Somewhere behind them all, was a slip of a girl. She was silent, thick glasses framing her tiny face, with a head full of oily hair that clung to her scalp. She smiled broadly all the time, her little teeth like okra seeds. I didn’t hear her voice, even if I strained myself. I noticed that the other kids didn’t talk much to her – she tried sometimes, but they’d mostly ignore her. But she would try her best, learning all her dance steps and performing them with gusto. She never drew attention to herself – being a wallflower of sorts. I must confess I was arrogant too. I didn’t even look at her sometimes, focusing on the ones I thought had potential and had the most buoyant energy. I didn’t pay attention when she missed a step, instead burying myself with the woes of convincing a more boisterous child to tone it down. She still danced, nevertheless. I remember drawing comparisons between her and a former classmate at school while my friend and I left for home, one day.
The kids were affectionate, and perhaps the sweetest I had encountered – warts and woes and all. They’d give me cards, little self-knotted friendship bands that they insisted on tying, and sometimes even candy – which I would insist that they ate, rather than me. I loved the attention while it lasted – a month later they might not have remembered me. It felt warm and fuzzy to hear about 60 little voices in a tinny high pitched collective shriek as they bid me goodbye, or gave me a thumping welcome. In all that time, I hadn’t noticed the little girl with thick glasses.
Until one day when the aforementioned uncrowned monarch (who believed not in a classroom but a kingdom) decided to push her for his amusement. In moments, her eyes brimmed with tears. I helped her up, and took her aside to the stairs, while my friend took the monarch aside to gently give him an idea or two about being a benevolent king.

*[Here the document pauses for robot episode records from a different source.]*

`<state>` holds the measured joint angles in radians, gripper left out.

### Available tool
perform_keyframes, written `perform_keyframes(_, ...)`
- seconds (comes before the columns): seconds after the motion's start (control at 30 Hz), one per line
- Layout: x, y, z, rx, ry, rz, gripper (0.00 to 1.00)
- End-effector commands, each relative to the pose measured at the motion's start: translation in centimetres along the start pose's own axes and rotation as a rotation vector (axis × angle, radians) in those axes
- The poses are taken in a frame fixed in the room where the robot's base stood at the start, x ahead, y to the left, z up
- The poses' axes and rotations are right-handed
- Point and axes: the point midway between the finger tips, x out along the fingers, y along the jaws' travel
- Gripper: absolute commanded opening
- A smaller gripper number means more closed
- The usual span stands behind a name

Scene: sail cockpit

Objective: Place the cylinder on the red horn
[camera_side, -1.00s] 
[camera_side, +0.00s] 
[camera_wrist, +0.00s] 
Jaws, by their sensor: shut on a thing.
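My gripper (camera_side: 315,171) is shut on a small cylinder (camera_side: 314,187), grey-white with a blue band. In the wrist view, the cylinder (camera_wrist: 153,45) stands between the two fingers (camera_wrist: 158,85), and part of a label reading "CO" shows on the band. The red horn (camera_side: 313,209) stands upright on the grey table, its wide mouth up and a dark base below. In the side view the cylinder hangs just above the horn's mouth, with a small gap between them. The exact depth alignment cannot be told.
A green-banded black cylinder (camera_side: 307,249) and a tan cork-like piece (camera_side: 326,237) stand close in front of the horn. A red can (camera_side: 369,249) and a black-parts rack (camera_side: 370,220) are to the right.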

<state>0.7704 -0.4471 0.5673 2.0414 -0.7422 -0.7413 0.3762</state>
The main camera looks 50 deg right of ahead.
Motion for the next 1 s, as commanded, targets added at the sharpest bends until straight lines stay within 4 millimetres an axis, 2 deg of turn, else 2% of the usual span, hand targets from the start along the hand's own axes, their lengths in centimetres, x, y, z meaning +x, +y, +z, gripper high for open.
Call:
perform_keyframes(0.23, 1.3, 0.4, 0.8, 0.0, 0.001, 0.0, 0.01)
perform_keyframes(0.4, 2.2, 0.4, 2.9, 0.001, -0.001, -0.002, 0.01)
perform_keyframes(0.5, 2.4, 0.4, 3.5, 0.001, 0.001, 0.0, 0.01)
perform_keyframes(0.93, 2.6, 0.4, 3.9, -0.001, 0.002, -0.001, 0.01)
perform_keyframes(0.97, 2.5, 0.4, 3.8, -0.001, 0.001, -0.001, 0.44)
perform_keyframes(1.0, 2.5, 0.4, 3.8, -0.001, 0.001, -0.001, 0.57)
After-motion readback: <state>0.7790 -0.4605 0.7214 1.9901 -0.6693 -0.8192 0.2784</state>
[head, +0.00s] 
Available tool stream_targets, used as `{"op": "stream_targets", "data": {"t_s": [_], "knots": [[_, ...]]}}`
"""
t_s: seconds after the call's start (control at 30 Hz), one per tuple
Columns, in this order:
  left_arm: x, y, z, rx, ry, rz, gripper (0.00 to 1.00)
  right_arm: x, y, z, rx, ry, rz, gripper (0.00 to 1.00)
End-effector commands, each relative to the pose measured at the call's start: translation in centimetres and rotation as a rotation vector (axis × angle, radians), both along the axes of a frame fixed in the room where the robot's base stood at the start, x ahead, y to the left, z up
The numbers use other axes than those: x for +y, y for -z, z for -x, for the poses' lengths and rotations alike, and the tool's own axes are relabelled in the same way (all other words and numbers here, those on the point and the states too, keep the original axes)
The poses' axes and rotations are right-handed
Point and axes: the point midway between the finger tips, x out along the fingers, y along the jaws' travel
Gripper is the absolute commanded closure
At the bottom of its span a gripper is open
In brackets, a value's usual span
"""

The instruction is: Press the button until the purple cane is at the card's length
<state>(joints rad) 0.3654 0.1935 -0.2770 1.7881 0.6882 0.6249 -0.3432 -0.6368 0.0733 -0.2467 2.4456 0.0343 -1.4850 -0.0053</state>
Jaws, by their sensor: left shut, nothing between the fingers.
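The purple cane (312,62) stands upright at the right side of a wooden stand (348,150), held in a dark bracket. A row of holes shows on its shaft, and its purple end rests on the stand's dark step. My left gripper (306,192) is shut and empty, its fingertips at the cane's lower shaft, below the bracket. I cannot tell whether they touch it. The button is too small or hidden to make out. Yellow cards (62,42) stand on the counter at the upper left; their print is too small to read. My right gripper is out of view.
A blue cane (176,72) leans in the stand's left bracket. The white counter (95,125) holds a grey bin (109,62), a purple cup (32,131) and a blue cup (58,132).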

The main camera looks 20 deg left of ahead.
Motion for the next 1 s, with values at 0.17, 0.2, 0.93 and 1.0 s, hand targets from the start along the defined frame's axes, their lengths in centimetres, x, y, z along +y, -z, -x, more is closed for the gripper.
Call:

This little girl didn’t say much, she just nodded or smiled, as her tears dried up. In a squeaky voice, she said thank you. I asked her if she was alright, and if the kids often did that to her. She looked at me, her eyes big, and nodded. I didn’t know what to say. And even if I did, I didn’t have a means of ensuring that she’d be taken care of – I had only a month with the kids at school. She went back to class, and I had a lump in my throat.
Here she was, this little girl with a soft temperament, thick glasses and oily hair. Here she was, this little girl that simply wasn’t accepted or given the friendship she had every right to have. At that point, I realized that 9, 19, or 29 you’re always expected to be a certain kind to “fit in”. It is always their idea of what you should be that you should be – and if you aren’t, well, you’re out.
After the day’s practice wound up, I went back to the classroom to say bye. The little girl came running to me and pressed a little model of the Taj Mahal in my hand. The lump in my throat grew bigger, and tears threatened to flood. I croaked my thanks, and hugged her. I told her I wanted her to keep it – it was hers. She softly said that she wanted me to have it.
One of the minarets in the model is broken. But it sent me a strong message. To Shah Jahan, the man who had the Taj Mahal built, it was an edifice in recognition of the love he had for his beautiful wife, Mumtaz. In the entire span of time that it has remained, the monument has come to symbolize impeccable beauty. To me, the broken model of the edifice represented the celebration of true beauty, of the beauty that is inherent in imperfection, of the beauty that lives in one’s soul, not in one’s appearance.